Insurers are also looking at writing a fat cheque for Kochi airport, which has an insurance cover of Rs 2,500 crore. But since the airport suspended operations early on, thereby limiting the damage, the claim amount is likely to be in low double digits.
Meanwhile, the Insurance Regulatory and Development Authority of India (IRDAI) has already directed to life insurance companies to "initiate immediate action to ensure that all reported claims are registered and eligible claims are settled expeditiously".
The regulator has also asked the non-life as well as standalone health insurers to widely publicise details of offices/special camps set up for the purpose of claim settlement. "In order to gauge the magnitude of the loss, all non-life insurers (including standalone health insurers) are advised to submit information relating to insurance claims in Kerala on a daily basis," IRDAI announced last week.

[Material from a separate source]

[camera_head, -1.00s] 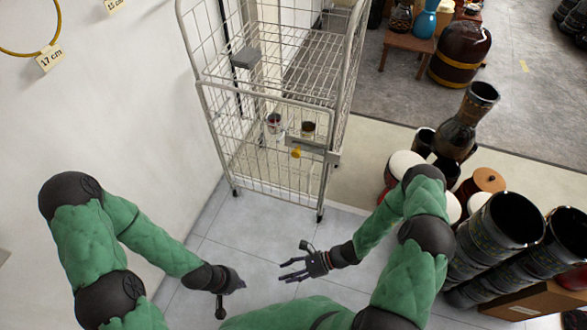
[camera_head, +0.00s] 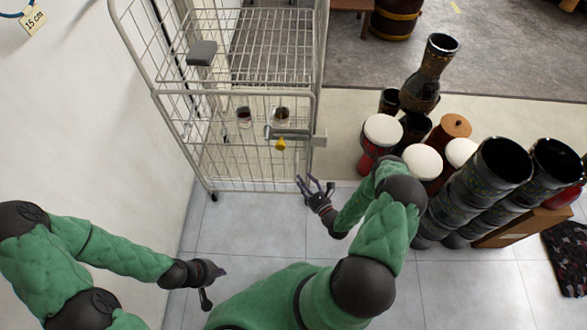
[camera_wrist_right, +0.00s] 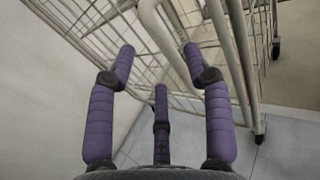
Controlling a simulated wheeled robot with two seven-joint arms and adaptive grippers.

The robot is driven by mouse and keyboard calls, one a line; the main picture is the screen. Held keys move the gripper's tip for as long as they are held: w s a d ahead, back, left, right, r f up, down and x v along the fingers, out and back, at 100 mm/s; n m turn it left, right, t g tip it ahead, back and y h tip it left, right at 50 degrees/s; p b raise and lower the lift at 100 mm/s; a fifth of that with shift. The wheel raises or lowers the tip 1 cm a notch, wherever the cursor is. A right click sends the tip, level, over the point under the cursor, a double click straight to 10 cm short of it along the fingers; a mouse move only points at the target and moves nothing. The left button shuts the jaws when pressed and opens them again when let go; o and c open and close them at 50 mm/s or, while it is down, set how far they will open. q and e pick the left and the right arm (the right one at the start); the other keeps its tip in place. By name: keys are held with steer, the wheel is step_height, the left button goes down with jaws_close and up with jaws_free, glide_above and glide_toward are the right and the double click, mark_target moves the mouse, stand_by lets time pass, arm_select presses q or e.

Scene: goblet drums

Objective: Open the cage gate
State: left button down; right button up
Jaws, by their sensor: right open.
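The wire roll cage (camera_head: 315,60) stands against the left wall. Its front gate (camera_head: 235,170) is upright across the front, with a metal latch (camera_head: 290,134) and a yellow knob (camera_head: 281,144) near its upper right. The gate looks closed. My right gripper (camera_head: 315,182) is open and empty, just in front of the cage's lower right corner and below the latch.
Two small cups (camera_head: 282,114) show inside the cage, behind the gate. Red and white drums (camera_head: 380,135) and dark goblet drums (camera_head: 490,175) crowd the right side, close to my right arm. The tiled floor (camera_head: 240,225) before the cage is clear.

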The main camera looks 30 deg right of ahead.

With regard to claims involving loss of life, "where difficulty is experienced in obtaining a death certificate due to non-recovery of body", the regulator has suggested the insurers could consider the process followed in the case of the Chennai floods of 2015.
It further directed life insurers that "a suitably simplified process/procedure including relaxations in the usual requirements wherever feasible may be considered to expedite claims settlement" and report progress on claims settled on weekly basis every Monday.
This is not the first time that excessive monsoons will hurt insurance companies. In fact, floods have caused the biggest catastrophe losses to insurers in the past 13 years. Claims from the 2015 Chennai floods were the highest for the general insurance industry at over Rs 5,000 crore, followed by the Mumbai floods of 2005 (Rs 4,000-5,000 crore) and the Jammu & Kashmir and Uttarakhand floods, at about Rs 2,000 crore each.
Yet given the low insurance penetration in the country, it is the common man that takes the hardest hit. Global reinsurer Swiss Re had pegged insured loss in the Chennai floods at less than 35 per cent of the total loss. J&K flood insured losses reportedly were a dismal 6.5 per cent of the total. Kerala will fare far worse, if the projected Rs 500 crore figure for claims stands - it is less than 3 per cent of the total loss so far.